A sgian dubh is instantly recognizable by its ‘spear-point’ tip. These daggers would typically have been made from steel and have a blade of around three or three and a half inches.

Early examples housed in the National Museum of Scotland show fine German and Scandanavian steel being used; both materials highly prized by Highlanders. As with many Scottish ceremonial knives, many models include scalloped file work on the rear.

The blade would have resided in a scabbard, and traditional models consisted of hide or leather. Wood was used to reinforce this base for extra strength and then fitted with a silver mount. 

The mount was where the real decoration happened; it could be engraved with a particular design. Heraldic elements such as family crests and coat of arms were popular and acted as both identifiers and status symbols. 

The Scottish thistle or Celtic knotwork were also popular options, and many of these designs could be very elaborate. An intricate, detailed scabbard was considered a luxury and a sign of wealth; generally, this would be hidden from view while the sgian dubh was being worn. For more disadvantaged families, cheaper metal substitutes would often be used.

In the modern world, you will likely find yourself equipped with a sgian dubh for purely ceremonial reasons. Some classic collectors pieces will still go to town on luxury, and employ stunning, hand-carved ebony or bogwood for the hilt, real jewels and gems for decoration, and Damascus steel blades. 

Engravings and carvings often form a big part of the design, and family motifs or heralds may be included, alongside traditional Celtic designs and images. These are usually considered artworks and will be reserved for display by collectors or specialist institutions. Such signs can reach eye-watering prices, and offer a real throwback to the designs of times gone by.

For the most part, however, the sgian dubh of today is more for appearance than survival. As a result, designs tend to be simpler, with stainless steel blades and plastic hilts designed to resemble carved wood or leather. 

Others may be a pure imitation, and consist of a single piece of molded plastic, designed to emulate the real thing. This change makes the tools cheaper, but it also helps keep everyone safe when you find yourself trapped at a stressful family wedding with no end in sight…


How To Wear A Sgian Dubh

So the time has come. You are looking snazzy in a kilt, your sporran is secure, and you need to attach this scary-looking weapon to your person. So how do you do it?

As a rule, the sgian dubh is worn as part of a full Highland outfit, so it tends to be a common sight at festivals, reenactments, and even weddings. Ultimately, the choice is personal and will depend mainly on those around you and your own comfort levels.
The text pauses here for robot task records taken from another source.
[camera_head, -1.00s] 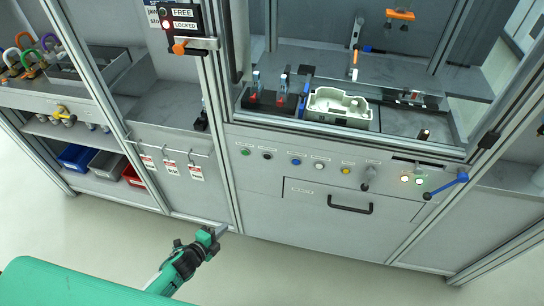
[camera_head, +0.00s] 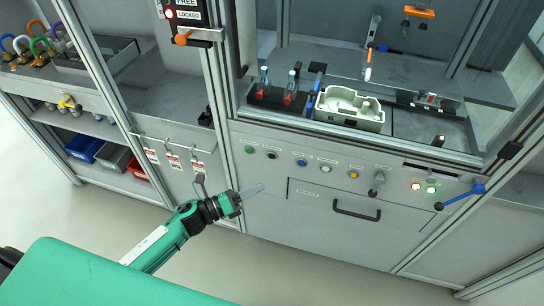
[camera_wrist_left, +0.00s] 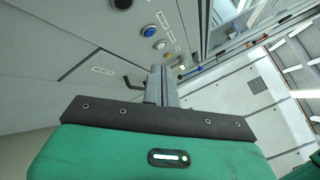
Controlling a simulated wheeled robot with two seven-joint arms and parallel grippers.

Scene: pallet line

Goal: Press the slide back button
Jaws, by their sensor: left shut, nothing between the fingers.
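A row of buttons runs along the grey panel below the machine window: green (camera_head: 249,149), black (camera_head: 272,155), blue (camera_head: 301,162), white (camera_head: 326,169) and yellow (camera_head: 353,174). Their small labels are too blurred to read, so I cannot tell which one is the slide back button. My left gripper (camera_head: 256,189) is shut and empty, below the green and black buttons and apart from the panel's buttons. In the left wrist view its fingers (camera_wrist_left: 162,82) point toward the panel, with the blue button (camera_wrist_left: 149,31) beyond them. My right gripper is not in view.
A drawer handle (camera_head: 357,211) sits below the buttons. A blue-knobbed lever (camera_head: 470,193) and lit lamps (camera_head: 423,188) are to the right. Red-and-white tags (camera_head: 173,161) hang at left. A pale casting (camera_head: 350,106) lies inside the window.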

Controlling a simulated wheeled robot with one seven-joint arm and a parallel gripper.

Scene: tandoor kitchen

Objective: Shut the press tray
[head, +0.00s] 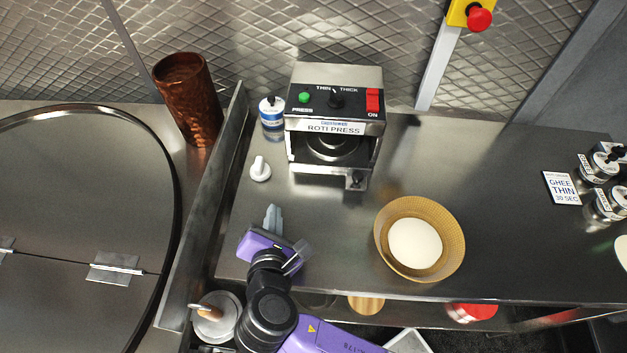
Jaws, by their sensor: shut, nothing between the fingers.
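The roti press (333,128) is a steel box with a green button, a black knob and red switches on its sloped top. Its front is open, and a dark round plate shows inside. The press tray (320,173) shows as a low steel front edge at the bottom of the opening, with a small dark latch or knob at its right end. How far out the tray sits is hard to tell from above. My gripper (272,217) is shut and empty, over the counter in front and to the left of the press, apart from it, fingers pointing toward the back.
A white-and-blue jar (272,112) and a small white knobbed object (260,168) stand left of the press. A woven basket (383,245) with a white dough round (414,243) sits front right. Seasoning jars (604,165) stand far right. The counter's middle right is clear.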

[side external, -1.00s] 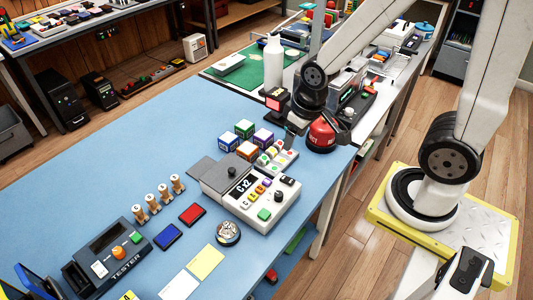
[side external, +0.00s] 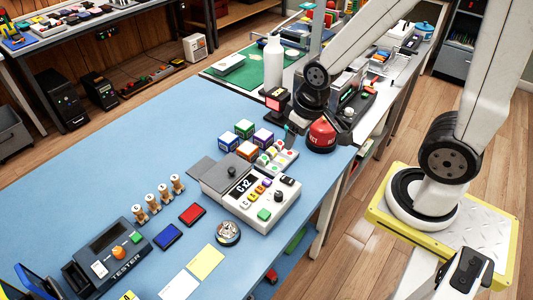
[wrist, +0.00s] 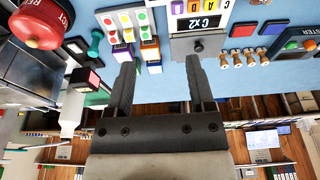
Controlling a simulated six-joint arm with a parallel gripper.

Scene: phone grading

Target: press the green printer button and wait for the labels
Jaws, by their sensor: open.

Following the traditional method, the sgian dubh is worn partially concealed, echoing the Highland travelers of long ago. They would remove all of their weapons upon visiting a residence, with the exception of a concealed dagger. This was retained as a form of protection, but as a compromise, it would be worn at the top of the kilt hose, visible but accessible.

This tradition continues to this day. Only the upper part of the hilt should be displayed, and it tends to be worn on the same side as whichever hand is dominant. It is placed midway between the outside and front of your lower leg.

Get Your Sgian Dubh at The Celtic Croft

We have a variety of sgian dubhs for you to choose from to wear with your kilt.

Modern Concerns

You may be replicating an authentic Highlander, but it is essential to follow the law. Make sure that you check with any local laws, regulations, and requirements. As a general rule, the police will grant permission if you have good reason; many officers will allow the accessory at an organized event. 

Always check carefully to avoid any unwanted confrontations, and remember that if you are planning to travel, the sgian dubh will need to travel in the hold, never in your cabin baggage.